# Work instructions
All of the material below is to be retyped exactly.

# Data rows
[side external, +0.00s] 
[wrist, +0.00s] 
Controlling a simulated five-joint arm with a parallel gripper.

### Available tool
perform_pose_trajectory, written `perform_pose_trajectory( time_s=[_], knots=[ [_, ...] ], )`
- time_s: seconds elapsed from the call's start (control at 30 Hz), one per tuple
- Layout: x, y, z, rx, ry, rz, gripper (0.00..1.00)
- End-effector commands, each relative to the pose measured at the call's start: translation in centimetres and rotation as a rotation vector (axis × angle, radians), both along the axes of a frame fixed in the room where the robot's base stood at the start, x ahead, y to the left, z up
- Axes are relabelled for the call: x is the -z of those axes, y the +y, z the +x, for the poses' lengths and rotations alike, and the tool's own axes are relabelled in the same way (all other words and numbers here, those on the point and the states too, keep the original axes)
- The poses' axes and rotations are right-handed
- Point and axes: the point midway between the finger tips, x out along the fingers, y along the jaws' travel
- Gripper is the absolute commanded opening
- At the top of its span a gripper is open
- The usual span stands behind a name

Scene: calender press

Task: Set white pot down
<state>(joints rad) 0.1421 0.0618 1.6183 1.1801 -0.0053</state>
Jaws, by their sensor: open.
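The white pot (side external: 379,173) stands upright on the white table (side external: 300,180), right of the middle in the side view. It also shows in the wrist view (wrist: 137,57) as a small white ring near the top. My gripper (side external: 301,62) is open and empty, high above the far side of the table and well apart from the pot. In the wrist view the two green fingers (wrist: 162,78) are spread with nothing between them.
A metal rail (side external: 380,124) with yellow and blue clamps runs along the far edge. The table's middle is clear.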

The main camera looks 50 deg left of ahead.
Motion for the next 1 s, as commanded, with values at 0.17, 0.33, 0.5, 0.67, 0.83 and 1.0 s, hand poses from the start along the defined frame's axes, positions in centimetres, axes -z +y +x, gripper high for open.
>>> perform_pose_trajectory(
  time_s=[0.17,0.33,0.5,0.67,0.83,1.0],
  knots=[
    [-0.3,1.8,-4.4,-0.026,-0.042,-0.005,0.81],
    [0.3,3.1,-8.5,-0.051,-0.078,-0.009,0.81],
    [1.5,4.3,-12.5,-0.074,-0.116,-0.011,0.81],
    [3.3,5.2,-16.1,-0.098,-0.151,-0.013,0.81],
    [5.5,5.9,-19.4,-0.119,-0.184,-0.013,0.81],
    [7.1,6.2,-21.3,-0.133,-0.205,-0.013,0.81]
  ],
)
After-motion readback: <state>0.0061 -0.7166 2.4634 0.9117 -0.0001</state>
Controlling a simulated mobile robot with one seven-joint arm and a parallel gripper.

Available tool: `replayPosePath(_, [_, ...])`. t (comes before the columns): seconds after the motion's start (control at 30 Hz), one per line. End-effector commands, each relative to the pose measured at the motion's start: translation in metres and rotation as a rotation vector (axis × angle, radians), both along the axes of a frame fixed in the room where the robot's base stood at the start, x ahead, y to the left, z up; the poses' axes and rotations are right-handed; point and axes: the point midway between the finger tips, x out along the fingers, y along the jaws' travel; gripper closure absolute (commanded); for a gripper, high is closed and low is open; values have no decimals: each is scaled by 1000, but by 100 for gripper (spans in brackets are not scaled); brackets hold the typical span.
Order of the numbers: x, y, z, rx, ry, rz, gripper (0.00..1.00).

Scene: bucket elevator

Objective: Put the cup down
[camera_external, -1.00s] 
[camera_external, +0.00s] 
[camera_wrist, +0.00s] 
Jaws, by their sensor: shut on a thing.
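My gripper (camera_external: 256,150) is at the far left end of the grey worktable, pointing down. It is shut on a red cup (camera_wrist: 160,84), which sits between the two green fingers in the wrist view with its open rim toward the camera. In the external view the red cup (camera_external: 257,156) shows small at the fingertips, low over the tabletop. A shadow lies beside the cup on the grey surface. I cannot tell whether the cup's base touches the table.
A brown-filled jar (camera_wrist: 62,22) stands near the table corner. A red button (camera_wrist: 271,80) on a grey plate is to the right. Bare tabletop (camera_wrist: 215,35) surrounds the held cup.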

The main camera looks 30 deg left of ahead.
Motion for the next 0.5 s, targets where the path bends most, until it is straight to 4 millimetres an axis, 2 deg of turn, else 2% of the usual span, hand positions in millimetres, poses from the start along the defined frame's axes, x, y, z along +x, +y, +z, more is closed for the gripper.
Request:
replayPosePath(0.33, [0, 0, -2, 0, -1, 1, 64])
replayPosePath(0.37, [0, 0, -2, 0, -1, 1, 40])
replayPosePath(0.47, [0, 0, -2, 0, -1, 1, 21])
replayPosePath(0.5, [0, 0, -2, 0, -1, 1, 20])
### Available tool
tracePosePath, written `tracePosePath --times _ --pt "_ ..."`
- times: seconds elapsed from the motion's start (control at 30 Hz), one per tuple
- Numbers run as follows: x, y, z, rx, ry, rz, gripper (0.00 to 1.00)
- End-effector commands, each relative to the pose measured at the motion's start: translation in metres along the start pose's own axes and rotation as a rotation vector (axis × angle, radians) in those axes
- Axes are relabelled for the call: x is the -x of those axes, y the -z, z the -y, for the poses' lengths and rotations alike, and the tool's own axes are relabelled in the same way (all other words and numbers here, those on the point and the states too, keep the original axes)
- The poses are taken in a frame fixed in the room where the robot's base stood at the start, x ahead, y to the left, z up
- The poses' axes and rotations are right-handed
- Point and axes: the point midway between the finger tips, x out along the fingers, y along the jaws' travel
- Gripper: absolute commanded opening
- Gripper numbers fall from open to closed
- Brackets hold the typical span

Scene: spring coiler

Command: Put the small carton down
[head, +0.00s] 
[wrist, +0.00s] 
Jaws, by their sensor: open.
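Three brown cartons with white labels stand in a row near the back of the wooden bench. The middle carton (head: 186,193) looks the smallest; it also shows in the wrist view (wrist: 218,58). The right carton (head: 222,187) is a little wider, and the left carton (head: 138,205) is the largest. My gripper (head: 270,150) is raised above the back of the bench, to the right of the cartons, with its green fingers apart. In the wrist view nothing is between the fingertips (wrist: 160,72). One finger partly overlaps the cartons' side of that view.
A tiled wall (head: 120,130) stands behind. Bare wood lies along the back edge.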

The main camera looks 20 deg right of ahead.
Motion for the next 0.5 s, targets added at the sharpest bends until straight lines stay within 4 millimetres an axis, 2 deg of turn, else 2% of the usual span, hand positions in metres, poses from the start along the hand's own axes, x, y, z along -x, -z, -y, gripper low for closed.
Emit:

# Worked answer
[side external, +0.00s] 
[wrist, +0.00s] 
Controlling a simulated five-joint arm with a parallel gripper.

### Available tool
perform_pose_trajectory, written `perform_pose_trajectory( time_s=[_], knots=[ [_, ...] ], )`
- time_s: seconds elapsed from the call's start (control at 30 Hz), one per tuple
- Layout: x, y, z, rx, ry, rz, gripper (0.00..1.00)
- End-effector commands, each relative to the pose measured at the call's start: translation in centimetres and rotation as a rotation vector (axis × angle, radians), both along the axes of a frame fixed in the room where the robot's base stood at the start, x ahead, y to the left, z up
- Axes are relabelled for the call: x is the -z of those axes, y the +y, z the +x, for the poses' lengths and rotations alike, and the tool's own axes are relabelled in the same way (all other words and numbers here, those on the point and the states too, keep the original axes)
- The poses' axes and rotations are right-handed
- Point and axes: the point midway between the finger tips, x out along the fingers, y along the jaws' travel
- Gripper is the absolute commanded opening
- At the top of its span a gripper is open
- The usual span stands behind a name

Scene: calender press

Task: Set white pot down
<state>(joints rad) 0.1421 0.0618 1.6183 1.1801 -0.0053</state>
Jaws, by their sensor: open.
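The white pot (side external: 379,173) stands upright on the white table (side external: 300,180), right of the middle in the side view. It also shows in the wrist view (wrist: 137,57) as a small white ring near the top. My gripper (side external: 301,62) is open and empty, high above the far side of the table and well apart from the pot. In the wrist view the two green fingers (wrist: 162,78) are spread with nothing between them.
A metal rail (side external: 380,124) with yellow and blue clamps runs along the far edge. The table's middle is clear.

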The main camera looks 50 deg left of ahead.
Motion for the next 1 s, as commanded, with values at 0.17, 0.33, 0.5, 0.67, 0.83 and 1.0 s, hand poses from the start along the defined frame's axes, positions in centimetres, axes -z +y +x, gripper high for open.
>>> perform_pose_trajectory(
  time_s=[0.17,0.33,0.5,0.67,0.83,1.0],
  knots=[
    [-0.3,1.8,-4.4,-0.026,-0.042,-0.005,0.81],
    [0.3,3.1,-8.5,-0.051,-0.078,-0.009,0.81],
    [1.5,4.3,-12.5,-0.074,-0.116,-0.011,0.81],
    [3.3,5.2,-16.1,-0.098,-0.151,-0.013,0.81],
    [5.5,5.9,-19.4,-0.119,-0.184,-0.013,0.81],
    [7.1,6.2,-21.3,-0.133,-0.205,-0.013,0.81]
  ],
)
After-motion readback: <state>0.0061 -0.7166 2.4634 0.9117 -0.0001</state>
Controlling a simulated mobile robot with one seven-joint arm and a parallel gripper.

Available tool: `replayPosePath(_, [_, ...])`. t (comes before the columns): seconds after the motion's start (control at 30 Hz), one per line. End-effector commands, each relative to the pose measured at the motion's start: translation in metres and rotation as a rotation vector (axis × angle, radians), both along the axes of a frame fixed in the room where the robot's base stood at the start, x ahead, y to the left, z up; the poses' axes and rotations are right-handed; point and axes: the point midway between the finger tips, x out along the fingers, y along the jaws' travel; gripper closure absolute (commanded); for a gripper, high is closed and low is open; values have no decimals: each is scaled by 1000, but by 100 for gripper (spans in brackets are not scaled); brackets hold the typical span.
Order of the numbers: x, y, z, rx, ry, rz, gripper (0.00..1.00).

Scene: bucket elevator

Objective: Put the cup down
[camera_external, -1.00s] 
[camera_external, +0.00s] 
[camera_wrist, +0.00s] 
Jaws, by their sensor: shut on a thing.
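My gripper (camera_external: 256,150) is at the far left end of the grey worktable, pointing down. It is shut on a red cup (camera_wrist: 160,84), which sits between the two green fingers in the wrist view with its open rim toward the camera. In the external view the red cup (camera_external: 257,156) shows small at the fingertips, low over the tabletop. A shadow lies beside the cup on the grey surface. I cannot tell whether the cup's base touches the table.
A brown-filled jar (camera_wrist: 62,22) stands near the table corner. A red button (camera_wrist: 271,80) on a grey plate is to the right. Bare tabletop (camera_wrist: 215,35) surrounds the held cup.

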The main camera looks 30 deg left of ahead.
Motion for the next 0.5 s, targets where the path bends most, until it is straight to 4 millimetres an axis, 2 deg of turn, else 2% of the usual span, hand positions in millimetres, poses from the start along the defined frame's axes, x, y, z along +x, +y, +z, more is closed for the gripper.
Request:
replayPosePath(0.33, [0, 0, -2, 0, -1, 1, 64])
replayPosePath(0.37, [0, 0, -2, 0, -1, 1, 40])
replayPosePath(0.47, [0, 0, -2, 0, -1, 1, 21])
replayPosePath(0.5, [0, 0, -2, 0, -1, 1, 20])
### Available tool
tracePosePath, written `tracePosePath --times _ --pt "_ ..."`
- times: seconds elapsed from the motion's start (control at 30 Hz), one per tuple
- Numbers run as follows: x, y, z, rx, ry, rz, gripper (0.00 to 1.00)
- End-effector commands, each relative to the pose measured at the motion's start: translation in metres along the start pose's own axes and rotation as a rotation vector (axis × angle, radians) in those axes
- Axes are relabelled for the call: x is the -x of those axes, y the -z, z the -y, for the poses' lengths and rotations alike, and the tool's own axes are relabelled in the same way (all other words and numbers here, those on the point and the states too, keep the original axes)
- The poses are taken in a frame fixed in the room where the robot's base stood at the start, x ahead, y to the left, z up
- The poses' axes and rotations are right-handed
- Point and axes: the point midway between the finger tips, x out along the fingers, y along the jaws' travel
- Gripper: absolute commanded opening
- Gripper numbers fall from open to closed
- Brackets hold the typical span

Scene: spring coiler

Command: Put the small carton down
[head, +0.00s] 
[wrist, +0.00s] 
Jaws, by their sensor: open.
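Three brown cartons with white labels stand in a row near the back of the wooden bench. The middle carton (head: 186,193) looks the smallest; it also shows in the wrist view (wrist: 218,58). The right carton (head: 222,187) is a little wider, and the left carton (head: 138,205) is the largest. My gripper (head: 270,150) is raised above the back of the bench, to the right of the cartons, with its green fingers apart. In the wrist view nothing is between the fingertips (wrist: 160,72). One finger partly overlaps the cartons' side of that view.
A tiled wall (head: 120,130) stands behind. Bare wood lies along the back edge.

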The main camera looks 20 deg right of ahead.
Motion for the next 0.5 s, targets added at the sharpest bends until straight lines stay within 4 millimetres an axis, 2 deg of turn, else 2% of the usual span, hand positions in metres, poses from the start along the hand's own axes, x, y, z along -x, -z, -y, gripper low for closed.
Emit:

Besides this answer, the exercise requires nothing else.